The 50 years that have elapsed since the Peninsula last appeared in the European scene as the 'Balkans' have been no more than an interlude in a long-term attempt to describe and understand this corner of Europe, which somehow failed to meet any of the stereotypes descriptive of 'the European'. The politically correct attempts to rename this world South-east Europe instead of the Balkans, in the hope that a change of name would bring about a change of reality, failed; the governments of the countries in this area continue to hold 'Inter-Balkan' conferences and its academic community still publishes 'Balkan studies', without shame.
Meanwhile, and following 1989, the West was to realize that the Balkans constituted yet another potential field of glory, since the newly formed states were in need of financial assistance in order to survive and of political counselling if they were, in turn, to benefit from the 'end of history'. An 'end of history', however, that was to prove closer to an apocalypse, as Bosnia and Albania demonstrate, than to the paradise promised by the advocates of neo-liberalism.
Nevertheless, there have been many attempts to find ways out of this predicament: international meetings have succeeded one another and many European and American projects have been suggested to help solve the political and financial problems of the area and to support the best ways to achieve Europeanization. In good faith, notwithstanding the political returns and economic benefits, the West, with its protean presence, has left no stone unturned in striving to banish from its borders a problem that irritates by its very refusal to be contained by its locale of birth.

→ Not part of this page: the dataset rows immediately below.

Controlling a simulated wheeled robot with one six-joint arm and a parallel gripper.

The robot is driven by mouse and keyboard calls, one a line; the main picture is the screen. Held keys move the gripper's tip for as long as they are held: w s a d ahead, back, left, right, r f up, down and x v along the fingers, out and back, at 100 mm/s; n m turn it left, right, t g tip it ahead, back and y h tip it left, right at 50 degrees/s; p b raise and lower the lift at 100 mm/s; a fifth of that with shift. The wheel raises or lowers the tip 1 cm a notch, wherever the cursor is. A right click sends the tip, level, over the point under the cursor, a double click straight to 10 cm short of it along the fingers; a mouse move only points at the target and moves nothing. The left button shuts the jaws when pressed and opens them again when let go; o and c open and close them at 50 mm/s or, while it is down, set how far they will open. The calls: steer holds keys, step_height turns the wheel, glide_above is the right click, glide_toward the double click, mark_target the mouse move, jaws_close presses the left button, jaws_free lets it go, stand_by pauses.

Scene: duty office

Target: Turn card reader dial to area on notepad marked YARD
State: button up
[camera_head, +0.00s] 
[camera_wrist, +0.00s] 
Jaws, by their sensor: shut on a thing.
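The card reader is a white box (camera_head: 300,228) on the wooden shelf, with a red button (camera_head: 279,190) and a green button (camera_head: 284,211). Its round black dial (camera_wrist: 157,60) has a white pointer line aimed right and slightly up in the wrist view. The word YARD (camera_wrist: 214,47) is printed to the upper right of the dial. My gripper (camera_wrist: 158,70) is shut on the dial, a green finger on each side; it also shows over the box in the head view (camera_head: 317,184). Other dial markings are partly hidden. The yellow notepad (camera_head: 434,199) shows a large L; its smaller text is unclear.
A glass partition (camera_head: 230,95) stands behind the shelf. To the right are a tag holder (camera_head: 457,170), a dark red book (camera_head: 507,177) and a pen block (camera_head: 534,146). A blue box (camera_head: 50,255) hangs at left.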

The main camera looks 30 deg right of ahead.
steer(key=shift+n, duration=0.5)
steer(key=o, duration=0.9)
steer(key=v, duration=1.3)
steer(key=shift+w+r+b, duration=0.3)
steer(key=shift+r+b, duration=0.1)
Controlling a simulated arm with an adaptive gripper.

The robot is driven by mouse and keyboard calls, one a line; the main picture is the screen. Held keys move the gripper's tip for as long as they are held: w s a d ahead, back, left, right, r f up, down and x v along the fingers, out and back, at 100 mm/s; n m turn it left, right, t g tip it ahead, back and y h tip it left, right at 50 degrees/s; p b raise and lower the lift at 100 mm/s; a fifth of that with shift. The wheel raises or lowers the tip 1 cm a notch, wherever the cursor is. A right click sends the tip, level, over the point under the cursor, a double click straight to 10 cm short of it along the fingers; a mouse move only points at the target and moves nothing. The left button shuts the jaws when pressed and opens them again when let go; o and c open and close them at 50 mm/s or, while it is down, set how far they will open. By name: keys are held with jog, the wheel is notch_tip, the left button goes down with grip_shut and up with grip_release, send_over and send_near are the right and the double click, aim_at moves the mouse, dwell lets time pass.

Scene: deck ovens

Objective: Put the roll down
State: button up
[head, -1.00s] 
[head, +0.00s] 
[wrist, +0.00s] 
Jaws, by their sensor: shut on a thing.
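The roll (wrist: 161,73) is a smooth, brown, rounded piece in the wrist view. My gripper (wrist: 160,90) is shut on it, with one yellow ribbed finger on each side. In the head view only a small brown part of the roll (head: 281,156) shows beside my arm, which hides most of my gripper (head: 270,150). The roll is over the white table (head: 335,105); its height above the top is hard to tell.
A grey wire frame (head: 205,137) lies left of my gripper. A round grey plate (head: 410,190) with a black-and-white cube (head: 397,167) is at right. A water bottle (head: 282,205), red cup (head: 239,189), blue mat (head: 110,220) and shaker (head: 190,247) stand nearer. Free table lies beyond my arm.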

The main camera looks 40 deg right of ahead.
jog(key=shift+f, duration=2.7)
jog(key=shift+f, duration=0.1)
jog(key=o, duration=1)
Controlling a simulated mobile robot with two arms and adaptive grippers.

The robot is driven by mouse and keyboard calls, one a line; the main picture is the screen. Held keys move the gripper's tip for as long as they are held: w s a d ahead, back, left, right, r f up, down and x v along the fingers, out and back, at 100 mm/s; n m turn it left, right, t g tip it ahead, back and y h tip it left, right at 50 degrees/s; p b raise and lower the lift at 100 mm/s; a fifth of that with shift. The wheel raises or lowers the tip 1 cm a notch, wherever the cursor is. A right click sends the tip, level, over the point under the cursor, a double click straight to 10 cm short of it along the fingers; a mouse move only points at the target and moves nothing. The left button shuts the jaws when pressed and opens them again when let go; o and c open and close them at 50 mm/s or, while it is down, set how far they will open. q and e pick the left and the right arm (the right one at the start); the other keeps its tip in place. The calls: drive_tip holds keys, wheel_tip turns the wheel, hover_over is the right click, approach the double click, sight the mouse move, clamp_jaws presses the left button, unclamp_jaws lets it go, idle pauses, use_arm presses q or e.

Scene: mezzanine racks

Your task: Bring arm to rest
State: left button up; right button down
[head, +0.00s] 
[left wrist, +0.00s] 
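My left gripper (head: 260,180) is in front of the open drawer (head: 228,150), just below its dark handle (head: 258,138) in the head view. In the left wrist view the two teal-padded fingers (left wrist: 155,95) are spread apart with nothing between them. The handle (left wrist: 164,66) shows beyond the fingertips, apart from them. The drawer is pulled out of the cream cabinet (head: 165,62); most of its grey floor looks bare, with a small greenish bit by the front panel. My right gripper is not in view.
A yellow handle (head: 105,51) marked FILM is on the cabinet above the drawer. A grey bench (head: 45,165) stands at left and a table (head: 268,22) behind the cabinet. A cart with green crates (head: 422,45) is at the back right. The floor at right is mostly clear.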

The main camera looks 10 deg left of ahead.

In strategies for the economic recovery of the Balkan states, the banking factor is seen as, and undoubtedly is, fundamental. Most Balkan countries' economies are disorganized and the living standards are extremely low. Hopes of improvement are based on an influx of western capital and on a banking financing of the economy that will allow these countries' integration in the international labour division, benefiting from their comparative advantages, whatever these may be. Even in the case of the most developed of the Balkan countries, Greece, the problem remains the same: to meet the requirements for its participation in the European Economic and Monetary Union, the country needs foreign capital and the increasing number of West-European banks working in Greece shows that the interest in such ventures is mutual.